I don’t wear makeup. That simple fact will save me, according to a 2010 survey, $13,000 over my lifetime.
Of course that makes me feel virtuous, as if I am not wasting time or money on something superficial and largely superfluous. But recently I’ve had some stabs of guilt over my chosen avocation—fiction writing—which will eventually, I hope, become my vocation.
Is fiction superfluous?
Especially now, when the down-and-out are finding their voices and occupying Wall Street, when my good friend Jennifer Browdy de Hernandez devotes herself to teaching and to waking up the world through her blog, Transition Times… isn’t it just a bit self-indulgent for me to spend hours each day pondering the lives and fates of people exist only between my ears?
Here’s the argument for why I believe, deep down, that fiction is neither superfluous or self-indulgent.

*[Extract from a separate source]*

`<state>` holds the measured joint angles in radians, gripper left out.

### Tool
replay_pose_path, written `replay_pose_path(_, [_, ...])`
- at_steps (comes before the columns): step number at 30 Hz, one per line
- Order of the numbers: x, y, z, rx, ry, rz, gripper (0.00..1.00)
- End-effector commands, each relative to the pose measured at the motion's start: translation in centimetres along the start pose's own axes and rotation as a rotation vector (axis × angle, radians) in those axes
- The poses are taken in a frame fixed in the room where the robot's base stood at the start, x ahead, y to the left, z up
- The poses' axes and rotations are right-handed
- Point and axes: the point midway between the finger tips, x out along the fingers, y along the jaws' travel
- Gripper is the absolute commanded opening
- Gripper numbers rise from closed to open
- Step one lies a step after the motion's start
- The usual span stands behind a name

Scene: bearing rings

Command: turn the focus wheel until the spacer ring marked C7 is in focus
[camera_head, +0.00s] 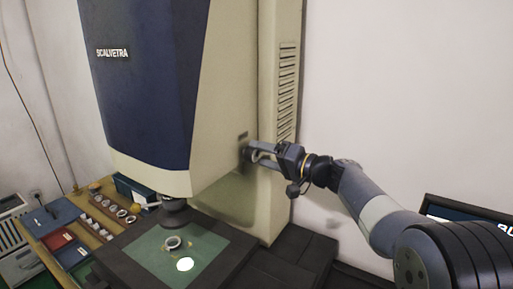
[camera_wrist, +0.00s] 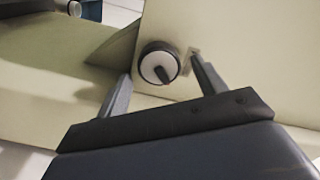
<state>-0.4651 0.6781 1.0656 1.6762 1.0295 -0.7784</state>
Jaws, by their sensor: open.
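The focus wheel (camera_wrist: 148,66) is on the side of the beige machine column. It has a black rim, a pale face and a dark bar across the face. In the wrist view my gripper (camera_wrist: 160,67) is open, with one finger on each side of the wheel; I cannot tell whether either touches it. In the head view my gripper (camera_head: 255,153) reaches the column side from the right, and the wheel is mostly hidden there. A metal ring (camera_head: 173,242) lies on the green stage plate (camera_head: 207,247) under the lens. Its marking is too small to read.
A bright light spot (camera_head: 185,264) falls on the stage plate near the ring. A wooden tray (camera_head: 97,229) with several rings, a red box (camera_head: 63,246) and a blue one (camera_head: 50,216) are at left. A monitor (camera_head: 470,213) edge shows at lower right, its screen unreadable.

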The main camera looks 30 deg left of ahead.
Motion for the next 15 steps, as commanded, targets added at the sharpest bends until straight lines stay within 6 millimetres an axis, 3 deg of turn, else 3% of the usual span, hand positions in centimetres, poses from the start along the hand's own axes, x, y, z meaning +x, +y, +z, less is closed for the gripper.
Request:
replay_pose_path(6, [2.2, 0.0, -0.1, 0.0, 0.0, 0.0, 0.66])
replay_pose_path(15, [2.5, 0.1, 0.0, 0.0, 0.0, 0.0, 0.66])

While I am not about to elevate myself to the height of such literary lions as Charles Dickens, Upton Sinclair, Harriet Beecher Stowe, or Margaret Atwood, there is no doubt that works of fiction can change the world. And becoming a well-known author gives you a platform for discussing issues that you might otherwise never be able to bring up. Just look one of my favorite authors, T.C. Boyle, and his books such as The Tortilla Curtain (illegal immigration) and When the Killing’s Done (the environmental).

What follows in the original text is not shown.